Senate Confirms Leading Opponent of Environmental Regulation As Head of the EPA

Scott Pruitt. Photo: Aaron P. Bernstein/Getty Images

Scott Pruitt has long questioned the reality of man-made climate change. As Oklahoma’s attorney general, he sued the Environmental Protection Agency over its efforts to limit carbon emissions, regulate smog pollution, and safeguard wetlands and streams — that filter into drinking water — against contamination. Pruitt is such a loyal friend to the fossil-fuel industry, he once took a letter decrying fracking regulations — sent to him by the oil company Devon Energy — copied the text of the letter onto Oklahoma government stationery, and mailed it off to the EPA.

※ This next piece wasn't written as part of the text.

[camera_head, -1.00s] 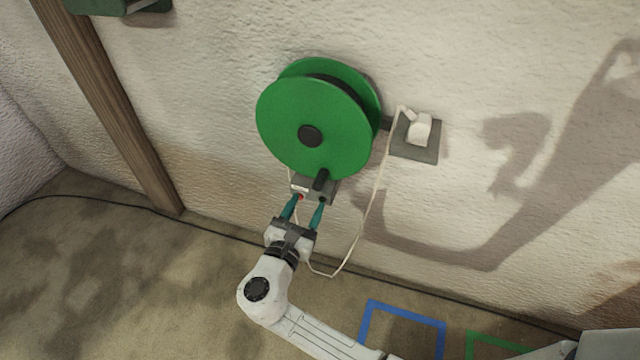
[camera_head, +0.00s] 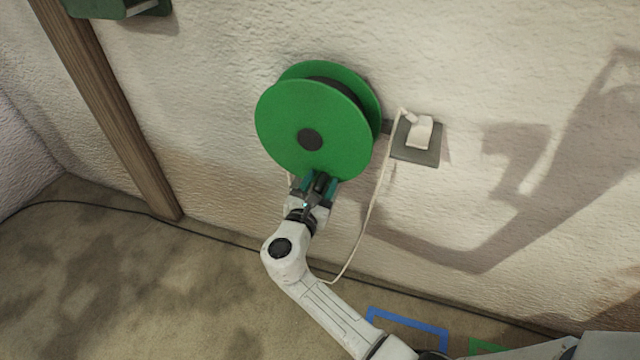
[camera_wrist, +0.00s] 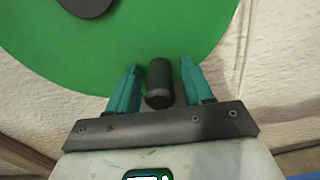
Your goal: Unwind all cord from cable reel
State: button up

On Friday afternoon, 52 senators decided that this was a fitting résumé for America’s next head of environmental protection. Every Republican save Susan Collins (and John McCain, who did not vote on the measure) voted to confirm Pruitt, as did (coal-rich) West Virginia Democrat Joe Manchin and (oil-rich) North Dakota Democrat Heidi Heitkamp.

Democrats had hoped to delay the vote on Pruitt’s nomination until after next Tuesday, when the Oklahoma attorney general’s office will be forced to release 3,000 emails related to Pruitt’s communications with the fossil-fuel industry. But Republicans were not willing to wait.

In their defense, it is hard to imagine what in Pruitt’s private correspondence could be more disqualifying — or, from the GOP’s perspective, more commendable — than the attorney general’s long record of fighting to increase water pollution and accelerate climate change.

President Trump has made it clear that he expects Pruitt to continue advancing these goals at the EPA. In the coming days, the White House plans to celebrate Pruitt’s swearing-in with one or more executive orders aimed at undoing Obama-era climate-change policies, the New York Times reports.

Pruitt’s mission at the EPA will not be an effortless one. Already, the agency’s civil service is mobilizing against their new boss. Legal constraints bar Pruitt from simply firing any EPA employee who is genuinely committed to environmental protection. Likewise, he will not be able to immediately eliminate all Obama-era regulations. But he will be able to reassign insubordinate civil servants to less desirable roles, and to use his legal expertise to defang existing regulations.

In other news, the Antarctic ice sheet is now the smallest it’s ever been.